Approximately twenty miles west of Goldthwaite is Regency Suspension Bridge atop the Colorado River of Texas, which divides Mills County from San Saba County. Regency is one of the few swinging bridges still in use in Texas. It is featured on Bob Phillips's weekly syndicated television series Texas Country Reporter. The bridge is reached by a gravel road of some eight miles accessed from Texas Farm-to-Market Road 574.[7]

Municipal government[edit]

In 1907, Goldthwaite was chartered as a Type A General Law city with a mayor and five aldermen. It also employs a city manager. The annual municipal budget is $2 million. The city owns and operates its electric distribution system and purchases power from the Lower Colorado River Authority. It also owns and operates a state-approved water system and a wastewater system approved by the Environmental Protection Agency. Goldthwaite is served by Verizon Communications, Atmos Energy, Charter Communications Cable Television, Central Texas Wireless Television, and Community Santitation. All but 5 percent of the city streets are paved. There is a 2 percent city sales tax (plus the 6.25 percent state sales tax) but no city property tax. Goldthwaite claims lower utility rates than most other Texas communities.[10]

Political behavior[edit]

Mills County and Goldthwaite were somewhat more Democratic in political orientation than the state of Texas as a whole, at least until 1996. Mills County voters supported Democratic presidential nominees Lyndon B. Johnson in 1964, Hubert H. Humphrey in 1968, Jimmy Carter in 1976 and 1980, and Bill Clinton in 1992. Voters supported Republican candidates Richard Nixon in 1972, Ronald Reagan in 1984, George H.W. Bush in 1988, Bob Dole in 1996, and George W. Bush in 2000 and 2004. Dole received 1,057 votes to Bill Clinton's 752 and 200 for Independent Ross Perot, the Dallas billionaire industrialist. The second Bush polled large majorities over Democrats Al Gore, and John Kerry.[11]

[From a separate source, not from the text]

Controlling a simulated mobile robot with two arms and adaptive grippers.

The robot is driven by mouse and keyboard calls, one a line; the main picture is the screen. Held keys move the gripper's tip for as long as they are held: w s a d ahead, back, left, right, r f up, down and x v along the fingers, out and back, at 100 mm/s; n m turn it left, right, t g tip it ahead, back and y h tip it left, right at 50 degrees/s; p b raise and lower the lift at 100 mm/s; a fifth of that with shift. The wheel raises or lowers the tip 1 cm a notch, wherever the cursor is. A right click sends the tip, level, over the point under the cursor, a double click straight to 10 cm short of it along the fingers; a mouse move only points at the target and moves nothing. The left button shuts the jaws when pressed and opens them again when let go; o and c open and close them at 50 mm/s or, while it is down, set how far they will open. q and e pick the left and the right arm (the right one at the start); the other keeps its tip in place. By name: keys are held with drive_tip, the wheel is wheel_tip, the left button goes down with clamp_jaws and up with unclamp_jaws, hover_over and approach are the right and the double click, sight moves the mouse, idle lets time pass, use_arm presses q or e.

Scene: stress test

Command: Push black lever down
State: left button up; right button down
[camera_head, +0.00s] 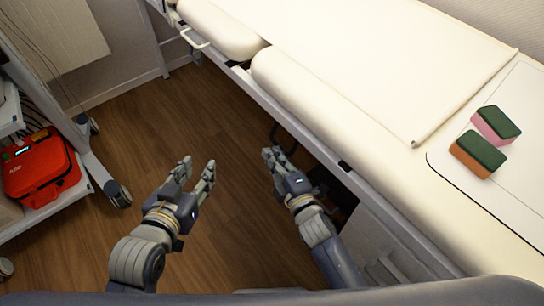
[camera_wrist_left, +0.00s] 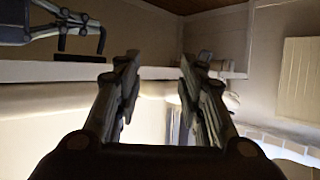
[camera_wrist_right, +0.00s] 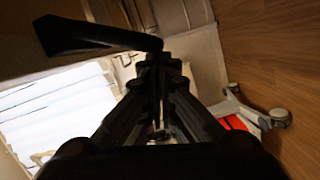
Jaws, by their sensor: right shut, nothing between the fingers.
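The black lever (camera_wrist_right: 88,37) shows in the right wrist view as a dark bar with a broad left end and a narrow bent right end. That end is close to the tips of my right gripper (camera_wrist_right: 160,62); I cannot tell whether they touch. In the head view a dark curved part of the lever (camera_head: 283,136) shows under the couch edge, beside my right gripper (camera_head: 272,154), which is shut and empty. My left gripper (camera_head: 198,164) is open and empty above the floor, to the left. Its spread fingers also show in the left wrist view (camera_wrist_left: 160,65).
The cream padded couch (camera_head: 330,95) with its metal side rail runs diagonally along the right. A cart with a red case (camera_head: 42,170) stands at left. Open wooden floor (camera_head: 130,140) lies between them.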

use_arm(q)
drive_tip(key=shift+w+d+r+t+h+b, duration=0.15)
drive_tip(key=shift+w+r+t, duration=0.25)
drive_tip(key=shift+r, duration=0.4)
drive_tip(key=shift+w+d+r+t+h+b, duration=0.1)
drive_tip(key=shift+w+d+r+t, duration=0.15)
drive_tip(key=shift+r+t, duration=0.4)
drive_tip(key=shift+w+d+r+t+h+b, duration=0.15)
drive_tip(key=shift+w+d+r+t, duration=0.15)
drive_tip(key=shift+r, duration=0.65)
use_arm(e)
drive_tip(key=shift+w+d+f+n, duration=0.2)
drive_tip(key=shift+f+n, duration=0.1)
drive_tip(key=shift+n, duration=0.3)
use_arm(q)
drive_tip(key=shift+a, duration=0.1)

In the 2008 presidential primaries, Mills County cast 772 ballots in the Democratic contest and 487 in the GOP race. In the United States Senate primary, the county cast 555 Democratic ballots and 408 Republican votes.[12]

Geography[edit]

Goldthwaite is located at 31°27′2″N 98°34′16″W / 31.45056°N 98.57111°W / 31.45056; -98.57111 (31.450478, -98.571095).[13]

According to the United States Census Bureau, the city has a total area of 1.7 square miles (4.4 km2), all of it land.

Cities near Goldthwaite include Brownwood, Hamilton, Comanche, and San Saba.

Education[edit]

Goldthwaite is served by the Goldthwaite Independent School District. Goldthwaite Elementary School is located at 1501 Campbell. Goldthwaite Middle School is located at 1507 Trent Street. Goldthwaite High School is located at 1509 Hannah Valley Road. New Horizons Ranch School is located off Farm-to-Market Road 574.[14]

Four-year college instruction is available in the region through Baptist-affiliated Howard Payne University in Brownwood. Tarleton State University in Stephenville offers public higher education. To the southeast is Texas A&M University in College Station, and Baylor University in Waco is to the east.

Demographics[edit]

At the 2000 census,[1] there were 1,802 people, 740 households and 466 families residing in the city. The population density was 1,047.4 per square mile (404.5/km²). There were 883 housing units at an average density of 513.2 per square mile (198.2/km²). The racial makeup of the city was 87.01% White, 0.39% African American, 0.06% Native American, 0.17% Asian, 0.11% Pacific Islander, 10.82% from other races, and 1.44% from two or more races. Hispanic or Latino of any race were 18.42% of the population.

There were 740 households of which 29.1% had children under the age of 18 living with them, 48.8% were married couples living together, 11.6% had a female householder with no husband present, and 37.0% were non-families. 35.3% of all households were made up of individuals and 23.4% had someone living alone who was 65 years of age or older. The average household size was 2.23 and the average family size was 2.87.

Age distribution was 24.6% under the age of 18, 4.9% from 18 to 24, 21.4% from 25 to 44, 20.5% from 45 to 64, and 28.5% who were 65 years of age or older. The median age was 44 years. For every 100 females there were 81.5 males. For every 100 females age 18 and over, there were 76.1 males.

The median household income was $26,731, and the median family income was $34,940. Males had a median income of $25,577 versus $19,602 for females. The per capita income for the city was $14,591. About 12.5% of families and 18.7% of the population were below the poverty line, including 21.8% of those under age 18 and 22.2% of those age 65 or over.

Goldthwaite photographs[edit]

Also see (http://www.centexphotos.com) for local photos

For access to archival railroad photographs of Goldthwaite, see the website: [1]

Climate[edit]

The climate in this area is characterized by hot, humid summers and generally mild to cool winters. According to the Köppen Climate Classification system, Goldthwaite has a humid subtropical climate, abbreviated "Cfa" on climate maps.[15]